Tips for Top Virtual Meetings 5 - Eye Contact & Presence
Last time I looked at how to set yourself up for great presence. That was the easy bit! Now we really get down to the essence of presence…
Engaging communication, rapport, ‘chemistry’ all rely significantly on eye contact. When the speaker doesn’t have good eye contact you feel he or she isn’t really interested in talking to you (like that person who constantly looks over your shoulder in the pub?), or perhaps that they don’t care or are embarrassed about what they are saying. In addition, listening as one of a group, if the speaker never looks at you, you feel distanced, left out.
This is a major reason why speakers in virtual settings struggle to engage people.
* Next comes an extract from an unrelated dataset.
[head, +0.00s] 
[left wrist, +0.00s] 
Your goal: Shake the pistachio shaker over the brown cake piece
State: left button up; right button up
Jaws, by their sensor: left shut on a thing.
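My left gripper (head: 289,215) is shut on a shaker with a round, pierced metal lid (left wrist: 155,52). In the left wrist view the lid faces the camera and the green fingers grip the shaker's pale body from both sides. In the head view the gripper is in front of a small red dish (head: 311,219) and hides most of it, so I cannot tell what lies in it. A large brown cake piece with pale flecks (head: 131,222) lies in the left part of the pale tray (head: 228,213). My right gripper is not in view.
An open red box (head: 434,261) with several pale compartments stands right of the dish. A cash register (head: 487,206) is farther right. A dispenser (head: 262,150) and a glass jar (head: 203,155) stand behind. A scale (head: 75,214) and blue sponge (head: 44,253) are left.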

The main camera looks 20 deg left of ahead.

They are not looking at their listeners with consistent, purposeful eye contact… because they are not looking directly into the camera lens! But this is not easy, it is utterly counterintuitive. Confident people naturally look at the faces and eyes in front of them, wanting to talk directly to them and gain valuable feedback from facial expressions. (It is one of the skills less confident people really need to work on in face-to-face meetings). But on the virtual platforms, looking at the faces in front of you means you are not looking them in the eyes!
So, as you speak in a virtual meeting, look directly at the camera lens, imagine you can see a face through it. Perhaps picture someone you know; it can make it easier. As you speak, look predominantly through the lens and only occasionally look round at the faces, not as a nervous flit between one and the other: purposefully scan some faces, you are looking for something: their reaction. Then back to the lens. Just as if you are talking to a group in the real world but one ‘person’ (the lens) gets most of the attention (not advisable in real world meetings!).
Before your next meeting, practice talking to your webcam. Record yourself, try again until you think you look natural and sincere and have lost any ‘rabbit in the headlights’ look.
One last point on eyes: raise your laptop on a block or box file until the camera lens is level with your eyes. If you are slightly looking down to the lens the angle is not always flattering, but much more importantly it conveys an odd impression of, guess what, talking down to people. It can almost be intimidating, but whichever, it isn’t comfortable for the listener.